The benchmark gas prices ended on Wednesday three consecutive trading days in which prices had dropped as demand continued to be tepid while high renewable power generation limited the need of natural gas for electricity. 

However, weather forecasts suggest that starting early next week a cold snap will grip Europe, with temperatures in Paris and Berlin expected below the norm of the past 30 years. The colder weather will raise demand for gas with higher heating and electricity consumption. 

Despite the cold snap expected next week and the surge in prices today, European gas prices have been on a downward trend for months as high inventory levels across Europe make the market less nervous about supply shortages. 

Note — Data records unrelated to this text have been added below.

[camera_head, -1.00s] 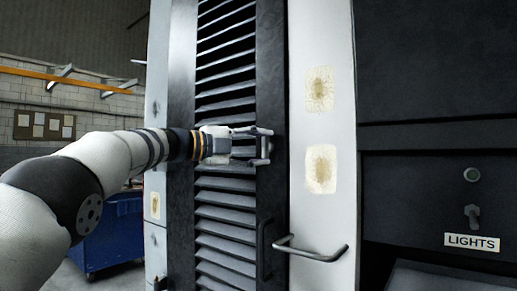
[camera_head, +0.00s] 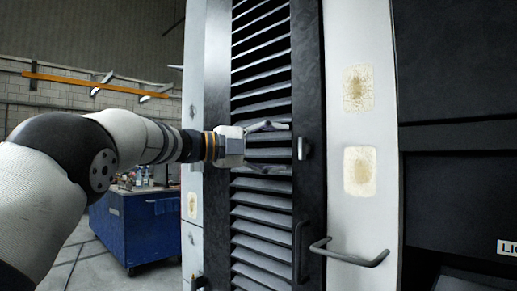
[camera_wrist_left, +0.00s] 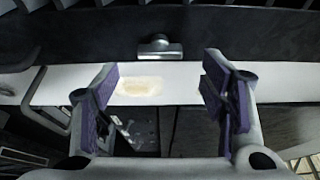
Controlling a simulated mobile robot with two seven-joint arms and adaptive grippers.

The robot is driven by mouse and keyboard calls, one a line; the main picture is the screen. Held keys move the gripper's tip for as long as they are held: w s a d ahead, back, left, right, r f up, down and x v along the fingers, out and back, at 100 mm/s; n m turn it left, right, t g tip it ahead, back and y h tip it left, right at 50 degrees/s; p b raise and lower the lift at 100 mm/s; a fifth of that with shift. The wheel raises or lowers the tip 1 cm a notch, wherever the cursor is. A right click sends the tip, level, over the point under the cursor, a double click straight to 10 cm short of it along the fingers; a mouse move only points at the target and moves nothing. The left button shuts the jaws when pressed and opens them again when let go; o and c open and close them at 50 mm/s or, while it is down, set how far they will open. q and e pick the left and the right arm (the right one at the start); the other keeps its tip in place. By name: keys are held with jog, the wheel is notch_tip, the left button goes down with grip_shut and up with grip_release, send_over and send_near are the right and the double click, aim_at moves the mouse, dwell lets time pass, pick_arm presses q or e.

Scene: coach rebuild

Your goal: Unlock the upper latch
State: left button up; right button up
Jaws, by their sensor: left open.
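The upper latch (camera_head: 303,148) is a small grey metal piece on the dark frame at the right edge of the louvred door (camera_head: 262,215). In the left wrist view the latch (camera_wrist_left: 160,47) lies ahead of the fingers, near the middle, with its wider bar across the picture. My left gripper (camera_head: 282,147) comes in from the left, level with the latch and just left of it. Its purple-padded fingers are spread and empty, and a gap shows between them and the latch. Whether the latch is locked cannot be told. My right gripper is not in view.
A black door handle (camera_head: 298,250) is below the latch. A grey bar handle (camera_head: 348,255) sticks out from the white post (camera_head: 360,120) to the right.

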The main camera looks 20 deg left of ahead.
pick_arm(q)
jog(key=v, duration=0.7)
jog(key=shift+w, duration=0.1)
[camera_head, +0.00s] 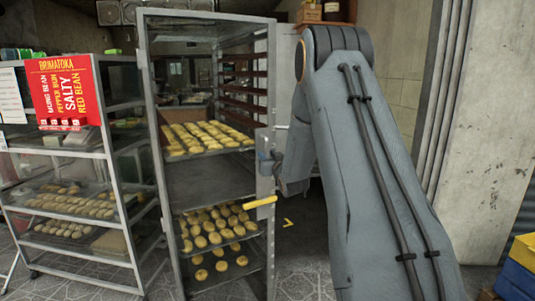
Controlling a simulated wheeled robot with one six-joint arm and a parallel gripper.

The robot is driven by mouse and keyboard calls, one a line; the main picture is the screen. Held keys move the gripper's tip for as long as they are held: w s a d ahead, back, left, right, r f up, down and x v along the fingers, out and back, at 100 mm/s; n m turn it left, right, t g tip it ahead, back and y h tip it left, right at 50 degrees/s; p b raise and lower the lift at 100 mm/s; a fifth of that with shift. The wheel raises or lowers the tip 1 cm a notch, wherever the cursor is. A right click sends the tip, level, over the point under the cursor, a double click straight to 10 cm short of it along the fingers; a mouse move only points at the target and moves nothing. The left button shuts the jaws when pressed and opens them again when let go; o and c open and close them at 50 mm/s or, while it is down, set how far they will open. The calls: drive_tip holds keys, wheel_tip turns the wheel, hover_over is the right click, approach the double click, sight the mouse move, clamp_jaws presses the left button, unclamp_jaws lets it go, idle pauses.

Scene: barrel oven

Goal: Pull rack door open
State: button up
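The tall metal rack (147,100) stands in the middle of the view. Trays of buns (208,137) show inside it, on a middle level and on lower levels. Its door appears to be the framed front; I cannot tell whether it is ajar. A yellow bar (260,202), perhaps the door handle, sticks out at the right front edge.
A lower shelf rack (112,150) with trays of buns and a red sign (64,92) stands close on the left. A concrete wall (490,120) is behind my arm. Blue and yellow crates (520,278) sit at the lower right. Some tiled floor is open in front.

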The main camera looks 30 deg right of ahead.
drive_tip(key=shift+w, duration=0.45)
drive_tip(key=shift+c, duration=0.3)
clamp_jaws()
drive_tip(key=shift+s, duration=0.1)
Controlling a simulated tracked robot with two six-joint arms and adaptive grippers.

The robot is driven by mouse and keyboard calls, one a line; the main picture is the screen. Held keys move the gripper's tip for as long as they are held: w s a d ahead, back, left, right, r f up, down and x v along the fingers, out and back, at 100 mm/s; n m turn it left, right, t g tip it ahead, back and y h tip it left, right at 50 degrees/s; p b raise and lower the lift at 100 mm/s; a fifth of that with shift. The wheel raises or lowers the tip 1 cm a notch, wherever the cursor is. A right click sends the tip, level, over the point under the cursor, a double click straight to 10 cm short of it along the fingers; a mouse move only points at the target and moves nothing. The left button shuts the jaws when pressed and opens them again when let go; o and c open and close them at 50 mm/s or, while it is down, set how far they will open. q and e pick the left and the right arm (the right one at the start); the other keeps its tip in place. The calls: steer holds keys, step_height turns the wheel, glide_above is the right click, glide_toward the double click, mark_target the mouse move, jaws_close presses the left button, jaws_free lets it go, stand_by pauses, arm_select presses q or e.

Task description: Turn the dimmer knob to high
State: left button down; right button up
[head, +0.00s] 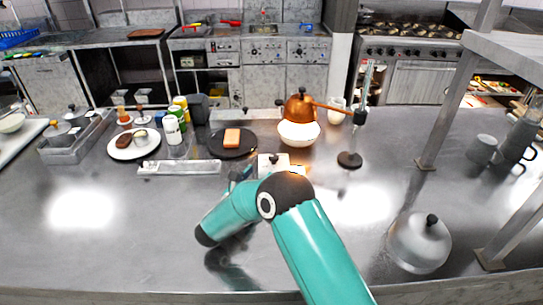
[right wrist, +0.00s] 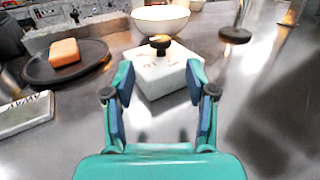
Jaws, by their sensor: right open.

The benchmark prices at the Dutch hub have been in a downtrend since late October, Ole Hansen, Head of Commodity Strategy at Saxo Bank, said on Tuesday. Storage facilities in Europe are 86.5% full compared with a five-year average of 74%, Hansen added. Weak industrial gas demand and strong power production from renewables during the holiday period also weighed on prices earlier this week, he noted. 

Moreover, European companies have been relying more on Ukrainian storage to hold natural gas and withdraw it from there once winter heating demand rose.  

European demand has been subdued in recent months due to slowing economic activity, but Europe still needs a lot of natural gas for space heating and power generation. 


The EU reached its target to fill sites to 90% of capacity months ahead of the deadline on November 1, and hit full storage levels ahead of winter season proper.